▸ **Recorded information**:
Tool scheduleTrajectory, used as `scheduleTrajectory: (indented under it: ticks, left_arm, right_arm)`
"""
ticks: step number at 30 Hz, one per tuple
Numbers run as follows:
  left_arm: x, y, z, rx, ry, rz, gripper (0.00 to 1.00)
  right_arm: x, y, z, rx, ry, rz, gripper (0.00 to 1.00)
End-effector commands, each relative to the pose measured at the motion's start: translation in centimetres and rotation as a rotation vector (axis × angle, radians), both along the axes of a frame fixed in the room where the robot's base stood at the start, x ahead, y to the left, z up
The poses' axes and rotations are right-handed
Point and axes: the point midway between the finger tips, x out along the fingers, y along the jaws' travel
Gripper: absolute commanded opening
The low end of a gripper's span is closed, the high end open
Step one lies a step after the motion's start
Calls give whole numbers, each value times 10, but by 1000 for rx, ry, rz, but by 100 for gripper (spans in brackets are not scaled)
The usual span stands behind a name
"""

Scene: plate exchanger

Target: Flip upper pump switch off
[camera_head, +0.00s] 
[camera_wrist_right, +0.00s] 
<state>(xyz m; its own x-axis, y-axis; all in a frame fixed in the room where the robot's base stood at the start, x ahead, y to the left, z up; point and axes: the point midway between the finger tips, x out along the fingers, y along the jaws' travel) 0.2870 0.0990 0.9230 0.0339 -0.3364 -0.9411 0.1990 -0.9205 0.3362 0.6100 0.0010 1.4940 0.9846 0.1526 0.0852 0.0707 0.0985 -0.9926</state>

▸ **Instructions to follow**: What is wanted is an exact copy of the lines from the line containing "ticks: step number at 30 Hz, one per tuple" to the line containing "Gripper: absolute commanded opening", both lines included, and of no other line.

▸ **Answer for the task**:
ticks: step number at 30 Hz, one per tuple
Numbers run as follows:
  left_arm: x, y, z, rx, ry, rz, gripper (0.00 to 1.00)
  right_arm: x, y, z, rx, ry, rz, gripper (0.00 to 1.00)
End-effector commands, each relative to the pose measured at the motion's start: translation in centimetres and rotation as a rotation vector (axis × angle, radians), both along the axes of a frame fixed in the room where the robot's base stood at the start, x ahead, y to the left, z up
The poses' axes and rotations are right-handed
Point and axes: the point midway between the finger tips, x out along the fingers, y along the jaws' travel
Gripper: absolute commanded opening

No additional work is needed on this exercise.